Computing Generalized Convolutions Faster Than Brute Force

Barış Can Esmer; Ariel Kulik; Dániel Marx; Philipp Schepper; Karol Węgrzycki

doi:10.1007/s00453-023-01176-2

Computing Generalized Convolutions Faster Than Brute Force

Algorithmica. 2024;86(1):334-366. doi: 10.1007/s00453-023-01176-2. Epub 2023 Oct 6.

Authors

Barış Can Esmer¹, Ariel Kulik¹, Dániel Marx¹, Philipp Schepper¹, Karol Węgrzycki²

Affiliations

¹ CISPA Helmholtz Center for Information Security, Saarbrücken, Germany.
² Max Planck Institute for Informatics, Saarland University, Saarbrücken, Germany.

Abstract

In this paper, we consider a general notion of convolution. Let $D$ be a finite domain and let $D^{n}$ be the set of n-length vectors (tuples) of $D$ . Let $f : D \times D \to D$ be a function and let $\oplus_{f}$ be a coordinate-wise application of f. The $f$ -Convolution of two functions $g, h : D^{n} \to {- M, \dots, M}$ is $\begin{matrix} (g ⊛_{f} h) (v) : = \sum_{\begin{matrix} v_{g}, v_{h} \in D^{n} \\ s.t. v = v_{g} \oplus_{f} v_{h} \end{matrix}} g (v_{g}) \cdot h (v_{h}) \end{matrix}$ for every $v \in D^{n}$ . This problem generalizes many fundamental convolutions such as Subset Convolution, XOR Product, Covering Product or Packing Product, etc.

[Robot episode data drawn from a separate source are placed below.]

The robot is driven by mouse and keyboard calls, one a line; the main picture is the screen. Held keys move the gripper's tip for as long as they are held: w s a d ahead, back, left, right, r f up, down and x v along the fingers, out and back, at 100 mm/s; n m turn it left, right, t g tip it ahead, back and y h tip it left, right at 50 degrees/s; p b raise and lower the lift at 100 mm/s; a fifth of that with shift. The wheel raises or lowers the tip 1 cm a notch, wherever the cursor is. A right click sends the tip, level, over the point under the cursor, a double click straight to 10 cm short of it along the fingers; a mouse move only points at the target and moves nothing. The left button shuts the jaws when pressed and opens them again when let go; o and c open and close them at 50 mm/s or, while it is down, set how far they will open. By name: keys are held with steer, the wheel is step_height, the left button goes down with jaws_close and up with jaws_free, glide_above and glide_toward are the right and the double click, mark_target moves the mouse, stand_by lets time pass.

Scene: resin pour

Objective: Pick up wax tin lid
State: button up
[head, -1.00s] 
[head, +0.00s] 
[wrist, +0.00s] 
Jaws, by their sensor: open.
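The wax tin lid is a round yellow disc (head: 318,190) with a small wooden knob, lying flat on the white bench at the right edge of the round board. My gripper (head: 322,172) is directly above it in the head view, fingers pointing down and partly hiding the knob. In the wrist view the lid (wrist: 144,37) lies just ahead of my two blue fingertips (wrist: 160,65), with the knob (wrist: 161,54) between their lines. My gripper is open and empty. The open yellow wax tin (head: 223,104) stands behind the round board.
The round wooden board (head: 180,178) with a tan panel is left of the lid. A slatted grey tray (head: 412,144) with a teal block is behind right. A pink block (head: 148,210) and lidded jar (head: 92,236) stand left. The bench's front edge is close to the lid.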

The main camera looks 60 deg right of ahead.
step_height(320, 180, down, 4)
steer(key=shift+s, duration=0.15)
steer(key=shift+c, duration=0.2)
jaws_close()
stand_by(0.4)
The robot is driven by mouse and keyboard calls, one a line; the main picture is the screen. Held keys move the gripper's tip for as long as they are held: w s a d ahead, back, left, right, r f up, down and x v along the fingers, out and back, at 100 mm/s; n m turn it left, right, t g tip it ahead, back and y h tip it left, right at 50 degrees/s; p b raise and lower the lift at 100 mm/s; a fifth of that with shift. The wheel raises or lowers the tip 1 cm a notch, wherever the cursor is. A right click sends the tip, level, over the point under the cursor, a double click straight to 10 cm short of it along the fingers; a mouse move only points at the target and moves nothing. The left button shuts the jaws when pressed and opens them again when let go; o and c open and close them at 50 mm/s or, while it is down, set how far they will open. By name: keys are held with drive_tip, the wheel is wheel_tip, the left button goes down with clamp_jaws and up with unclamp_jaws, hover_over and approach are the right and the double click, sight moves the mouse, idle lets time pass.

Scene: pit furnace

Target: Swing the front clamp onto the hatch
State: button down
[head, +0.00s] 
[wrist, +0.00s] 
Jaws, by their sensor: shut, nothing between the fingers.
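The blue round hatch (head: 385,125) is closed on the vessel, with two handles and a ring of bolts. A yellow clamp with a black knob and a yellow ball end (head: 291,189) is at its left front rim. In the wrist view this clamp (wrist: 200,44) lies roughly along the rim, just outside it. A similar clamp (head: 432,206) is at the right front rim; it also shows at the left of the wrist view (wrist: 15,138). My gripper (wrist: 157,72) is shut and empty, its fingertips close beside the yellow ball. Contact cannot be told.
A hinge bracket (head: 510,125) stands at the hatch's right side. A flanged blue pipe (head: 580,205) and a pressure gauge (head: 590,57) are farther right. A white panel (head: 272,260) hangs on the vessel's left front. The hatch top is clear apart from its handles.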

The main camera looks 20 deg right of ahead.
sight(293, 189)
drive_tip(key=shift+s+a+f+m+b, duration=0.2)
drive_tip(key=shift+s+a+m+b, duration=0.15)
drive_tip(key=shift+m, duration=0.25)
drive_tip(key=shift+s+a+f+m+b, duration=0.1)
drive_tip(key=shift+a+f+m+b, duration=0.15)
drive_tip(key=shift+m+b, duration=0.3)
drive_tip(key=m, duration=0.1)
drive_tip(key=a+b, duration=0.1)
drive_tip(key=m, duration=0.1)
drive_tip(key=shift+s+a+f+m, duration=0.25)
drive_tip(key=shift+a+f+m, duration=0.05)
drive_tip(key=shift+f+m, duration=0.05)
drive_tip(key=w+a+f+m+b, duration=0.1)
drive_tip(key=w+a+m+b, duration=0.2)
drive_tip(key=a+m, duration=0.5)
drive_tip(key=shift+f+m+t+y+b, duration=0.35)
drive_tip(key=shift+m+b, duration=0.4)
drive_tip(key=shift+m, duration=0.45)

For arbitrary function f and domain $D$ we can compute $f$ -Convolution via brute-force enumeration in $\tilde{O} {(| D |}^{2 n} \cdot polylog (M))$ time. Our main result is an improvement over this naive algorithm. We show that $f$ -Convolution can be computed exactly in $\tilde{O} ((c \cdot {| D |}^{2})^{n} \cdot polylog (M))$ for constant $c : = 3 / 4$ when $D$ has even cardinality. Our main observation is that a cyclic partition of a function $f : D \times D \to D$ can be used to speed up the computation of $f$ -Convolution, and we show that an appropriate cyclic partition exists for every f. Furthermore, we demonstrate that a single entry of the $f$ -Convolution can be computed more efficiently. In this variant, we are given two functions $g, h : D^{n} \to {- M, \dots, M}$ alongside with a vector $v \in D^{n}$ and the task of the $f$ -Query problem is to compute integer $(g ⊛_{f} h) (v)$ . This is a generalization of the well-known Orthogonal Vectors problem. We show that $f$ -Query can be computed in $\tilde{O} {(| D |}^{\frac{ω}{2} n} \cdot polylog (M))$ time, where $ω \in [2, 2.372)$ is the exponent of currently fastest matrix multiplication algorithm.

Keywords: Fast Fourier Transform; Fast Subset Convolution; Generalized Convolution; Orthogonal Vectors.